(SOURCE MATERIAL)
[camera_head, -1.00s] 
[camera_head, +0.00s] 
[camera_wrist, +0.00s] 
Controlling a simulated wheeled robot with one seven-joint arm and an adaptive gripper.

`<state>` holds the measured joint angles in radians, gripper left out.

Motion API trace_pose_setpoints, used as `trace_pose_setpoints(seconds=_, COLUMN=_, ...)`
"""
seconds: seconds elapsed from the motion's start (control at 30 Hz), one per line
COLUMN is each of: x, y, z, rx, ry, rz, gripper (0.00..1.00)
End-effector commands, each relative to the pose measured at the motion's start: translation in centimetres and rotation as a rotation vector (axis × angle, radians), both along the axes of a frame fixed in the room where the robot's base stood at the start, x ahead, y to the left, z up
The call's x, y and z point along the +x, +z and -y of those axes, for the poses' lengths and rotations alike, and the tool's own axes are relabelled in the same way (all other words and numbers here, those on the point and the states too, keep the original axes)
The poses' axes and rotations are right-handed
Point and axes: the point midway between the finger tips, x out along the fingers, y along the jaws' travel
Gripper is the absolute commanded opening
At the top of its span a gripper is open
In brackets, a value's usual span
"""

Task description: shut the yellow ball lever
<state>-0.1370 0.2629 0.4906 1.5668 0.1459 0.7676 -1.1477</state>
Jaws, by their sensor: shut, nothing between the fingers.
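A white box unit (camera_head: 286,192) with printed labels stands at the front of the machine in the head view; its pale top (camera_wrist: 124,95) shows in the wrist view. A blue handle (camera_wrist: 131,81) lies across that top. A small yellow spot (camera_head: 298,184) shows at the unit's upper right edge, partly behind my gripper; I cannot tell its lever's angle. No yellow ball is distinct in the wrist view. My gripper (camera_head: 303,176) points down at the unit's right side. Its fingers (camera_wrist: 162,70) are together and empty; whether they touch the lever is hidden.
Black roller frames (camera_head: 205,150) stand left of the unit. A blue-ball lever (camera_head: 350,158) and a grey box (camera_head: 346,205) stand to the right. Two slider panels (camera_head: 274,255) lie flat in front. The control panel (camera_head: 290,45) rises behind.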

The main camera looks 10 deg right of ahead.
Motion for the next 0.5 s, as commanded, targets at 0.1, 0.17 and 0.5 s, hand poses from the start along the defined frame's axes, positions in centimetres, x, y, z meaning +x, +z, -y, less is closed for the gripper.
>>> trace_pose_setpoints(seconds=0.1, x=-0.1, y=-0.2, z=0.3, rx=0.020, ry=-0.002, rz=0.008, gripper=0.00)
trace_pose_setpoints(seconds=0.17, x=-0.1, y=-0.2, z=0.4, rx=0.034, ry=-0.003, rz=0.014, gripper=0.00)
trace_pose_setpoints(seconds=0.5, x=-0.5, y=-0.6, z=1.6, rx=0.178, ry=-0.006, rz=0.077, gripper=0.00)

(YOUR INSTRUCTIONS) Write out the whole listing again, exactly as it stands.

(RESULT OF THIS EXERCISE)
[camera_head, -1.00s] 
[camera_head, +0.00s] 
[camera_wrist, +0.00s] 
Controlling a simulated wheeled robot with one seven-joint arm and an adaptive gripper.

`<state>` holds the measured joint angles in radians, gripper left out.

Motion API trace_pose_setpoints, used as `trace_pose_setpoints(seconds=_, COLUMN=_, ...)`
"""
seconds: seconds elapsed from the motion's start (control at 30 Hz), one per line
COLUMN is each of: x, y, z, rx, ry, rz, gripper (0.00..1.00)
End-effector commands, each relative to the pose measured at the motion's start: translation in centimetres and rotation as a rotation vector (axis × angle, radians), both along the axes of a frame fixed in the room where the robot's base stood at the start, x ahead, y to the left, z up
The call's x, y and z point along the +x, +z and -y of those axes, for the poses' lengths and rotations alike, and the tool's own axes are relabelled in the same way (all other words and numbers here, those on the point and the states too, keep the original axes)
The poses' axes and rotations are right-handed
Point and axes: the point midway between the finger tips, x out along the fingers, y along the jaws' travel
Gripper is the absolute commanded opening
At the top of its span a gripper is open
In brackets, a value's usual span
"""

Task description: shut the yellow ball lever
<state>-0.1370 0.2629 0.4906 1.5668 0.1459 0.7676 -1.1477</state>
Jaws, by their sensor: shut, nothing between the fingers.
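A white box unit (camera_head: 286,192) with printed labels stands at the front of the machine in the head view; its pale top (camera_wrist: 124,95) shows in the wrist view. A blue handle (camera_wrist: 131,81) lies across that top. A small yellow spot (camera_head: 298,184) shows at the unit's upper right edge, partly behind my gripper; I cannot tell its lever's angle. No yellow ball is distinct in the wrist view. My gripper (camera_head: 303,176) points down at the unit's right side. Its fingers (camera_wrist: 162,70) are together and empty; whether they touch the lever is hidden.
Black roller frames (camera_head: 205,150) stand left of the unit. A blue-ball lever (camera_head: 350,158) and a grey box (camera_head: 346,205) stand to the right. Two slider panels (camera_head: 274,255) lie flat in front. The control panel (camera_head: 290,45) rises behind.

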The main camera looks 10 deg right of ahead.
Motion for the next 0.5 s, as commanded, targets at 0.1, 0.17 and 0.5 s, hand poses from the start along the defined frame's axes, positions in centimetres, x, y, z meaning +x, +z, -y, less is closed for the gripper.
>>> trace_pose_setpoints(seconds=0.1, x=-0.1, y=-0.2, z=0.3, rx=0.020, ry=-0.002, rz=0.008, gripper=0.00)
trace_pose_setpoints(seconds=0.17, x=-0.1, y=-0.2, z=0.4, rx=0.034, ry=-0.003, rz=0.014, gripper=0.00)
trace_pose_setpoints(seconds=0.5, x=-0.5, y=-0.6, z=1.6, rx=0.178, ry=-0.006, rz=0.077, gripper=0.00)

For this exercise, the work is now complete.